Two significant developments in the EU last week give me even more hope for Europe. bit.ly/TupyhC- Scott Minerd (@ScottMinerd)
While the Northeast braced for Sandy and the rest of the country turned its attention toward the election, there were two significant developments in the European Union. The first was that the Troika, comprised of the European Commission (NYSE:EC), the International Monetary Fund (NYSE:IMF), and the European Central Bank (ECB), recommended cutting peripheral countries' official debts, which includes debt held by institutions. This would follow the haircut on publicly owned debt that occurred a few months ago. The other major development is that it is now likely that an agreement will be reached on budgetary regulation.
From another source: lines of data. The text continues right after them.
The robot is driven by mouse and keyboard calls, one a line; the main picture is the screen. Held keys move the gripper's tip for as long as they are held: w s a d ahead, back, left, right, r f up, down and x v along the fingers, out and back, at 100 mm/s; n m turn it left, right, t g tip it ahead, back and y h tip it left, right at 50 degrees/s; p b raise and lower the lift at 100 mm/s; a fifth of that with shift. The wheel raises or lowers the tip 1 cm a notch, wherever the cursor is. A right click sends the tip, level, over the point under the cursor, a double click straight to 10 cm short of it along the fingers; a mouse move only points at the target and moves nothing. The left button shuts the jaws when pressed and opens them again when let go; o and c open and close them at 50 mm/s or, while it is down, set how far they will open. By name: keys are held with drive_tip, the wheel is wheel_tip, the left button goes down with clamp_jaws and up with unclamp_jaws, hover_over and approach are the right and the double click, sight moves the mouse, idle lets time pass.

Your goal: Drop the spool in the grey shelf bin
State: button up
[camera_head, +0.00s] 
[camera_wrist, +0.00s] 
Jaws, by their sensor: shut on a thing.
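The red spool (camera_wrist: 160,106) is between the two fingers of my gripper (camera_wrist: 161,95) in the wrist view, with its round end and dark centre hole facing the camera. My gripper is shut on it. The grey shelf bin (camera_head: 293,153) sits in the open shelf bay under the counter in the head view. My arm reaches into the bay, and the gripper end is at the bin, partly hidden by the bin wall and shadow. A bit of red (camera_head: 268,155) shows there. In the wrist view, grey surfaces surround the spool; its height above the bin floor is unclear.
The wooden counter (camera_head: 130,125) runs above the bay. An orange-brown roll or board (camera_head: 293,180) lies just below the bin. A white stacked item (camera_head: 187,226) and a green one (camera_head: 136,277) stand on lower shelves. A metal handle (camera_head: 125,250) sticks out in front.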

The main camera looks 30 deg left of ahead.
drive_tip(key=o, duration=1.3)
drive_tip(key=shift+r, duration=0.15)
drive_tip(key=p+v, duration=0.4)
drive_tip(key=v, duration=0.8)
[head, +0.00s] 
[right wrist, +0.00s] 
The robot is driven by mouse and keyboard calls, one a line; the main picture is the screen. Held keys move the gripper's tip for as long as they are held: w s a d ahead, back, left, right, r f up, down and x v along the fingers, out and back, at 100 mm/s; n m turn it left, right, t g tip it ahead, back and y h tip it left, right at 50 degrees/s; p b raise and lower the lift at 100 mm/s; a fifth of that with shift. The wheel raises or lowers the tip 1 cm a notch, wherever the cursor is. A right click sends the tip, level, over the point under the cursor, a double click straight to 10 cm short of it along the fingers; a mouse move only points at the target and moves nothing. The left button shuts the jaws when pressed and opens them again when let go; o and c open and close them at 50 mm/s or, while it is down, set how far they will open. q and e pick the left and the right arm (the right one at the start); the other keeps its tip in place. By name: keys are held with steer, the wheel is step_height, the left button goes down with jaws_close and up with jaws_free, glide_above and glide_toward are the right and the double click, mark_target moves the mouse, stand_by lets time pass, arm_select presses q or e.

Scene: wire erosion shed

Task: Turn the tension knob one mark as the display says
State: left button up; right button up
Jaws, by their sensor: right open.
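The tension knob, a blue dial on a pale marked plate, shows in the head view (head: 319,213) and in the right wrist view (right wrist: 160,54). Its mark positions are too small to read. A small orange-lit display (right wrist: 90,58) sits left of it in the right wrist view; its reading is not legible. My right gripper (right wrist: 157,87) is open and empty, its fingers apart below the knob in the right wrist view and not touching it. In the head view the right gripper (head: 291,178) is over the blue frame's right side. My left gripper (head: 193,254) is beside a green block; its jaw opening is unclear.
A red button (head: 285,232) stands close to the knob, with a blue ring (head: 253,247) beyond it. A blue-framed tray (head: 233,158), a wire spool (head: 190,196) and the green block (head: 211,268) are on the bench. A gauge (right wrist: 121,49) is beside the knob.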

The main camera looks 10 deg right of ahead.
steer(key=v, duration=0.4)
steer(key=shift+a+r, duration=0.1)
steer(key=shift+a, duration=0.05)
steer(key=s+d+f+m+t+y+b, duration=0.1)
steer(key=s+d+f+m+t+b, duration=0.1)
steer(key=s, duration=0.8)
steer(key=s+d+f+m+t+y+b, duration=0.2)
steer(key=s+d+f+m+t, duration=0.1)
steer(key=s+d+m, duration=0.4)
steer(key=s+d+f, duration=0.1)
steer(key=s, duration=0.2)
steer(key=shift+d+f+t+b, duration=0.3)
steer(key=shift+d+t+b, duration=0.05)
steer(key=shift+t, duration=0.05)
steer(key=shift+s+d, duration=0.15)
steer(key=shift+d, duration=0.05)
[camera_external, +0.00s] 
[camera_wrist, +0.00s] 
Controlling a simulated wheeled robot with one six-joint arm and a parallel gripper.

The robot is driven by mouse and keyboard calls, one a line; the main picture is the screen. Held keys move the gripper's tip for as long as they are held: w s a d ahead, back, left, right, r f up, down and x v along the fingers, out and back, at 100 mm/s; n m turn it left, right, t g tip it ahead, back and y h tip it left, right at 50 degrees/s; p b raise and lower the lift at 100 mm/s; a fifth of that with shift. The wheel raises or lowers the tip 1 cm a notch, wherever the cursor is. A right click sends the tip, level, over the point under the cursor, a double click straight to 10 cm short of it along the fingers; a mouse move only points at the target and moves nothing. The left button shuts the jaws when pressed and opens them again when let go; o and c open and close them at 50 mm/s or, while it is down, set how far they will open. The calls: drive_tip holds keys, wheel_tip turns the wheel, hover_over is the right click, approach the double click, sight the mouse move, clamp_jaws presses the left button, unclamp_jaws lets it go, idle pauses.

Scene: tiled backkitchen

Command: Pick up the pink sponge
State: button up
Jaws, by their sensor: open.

The proposed debt-relief program is significant because the Troika owns those obligations. Writing off a large portion of Greece's debt would be a major step forward in clearing up the present crisis and getting the immediate concerns about Greece off the table. The catch, however, is that the initiative remains politically unpopular among German voters, and Dr. Merkel and her cabinet are acutely aware of this as they head into an election year.
ECB President Mario Draghi and Germany's finance minister, Wolfgang Schäuble, are now working much more closely with one another. The two have been in agreement on a number of topics recently. Schäuble was openly supportive of Dr. Draghi's testimony in front of the Bundestag in late October, when Draghi managed to relieve some of Germany's concerns over the inflationary risks in his policies. Between that and Dr. Draghi's endorsement of what I would call the "Über Budget Regulator" that originated in Germany and will be proposed in December, the ECB and the core are cooperating to a greater degree than ever. There will inevitably be fits and starts but it appears Europe will continue moving toward federalization.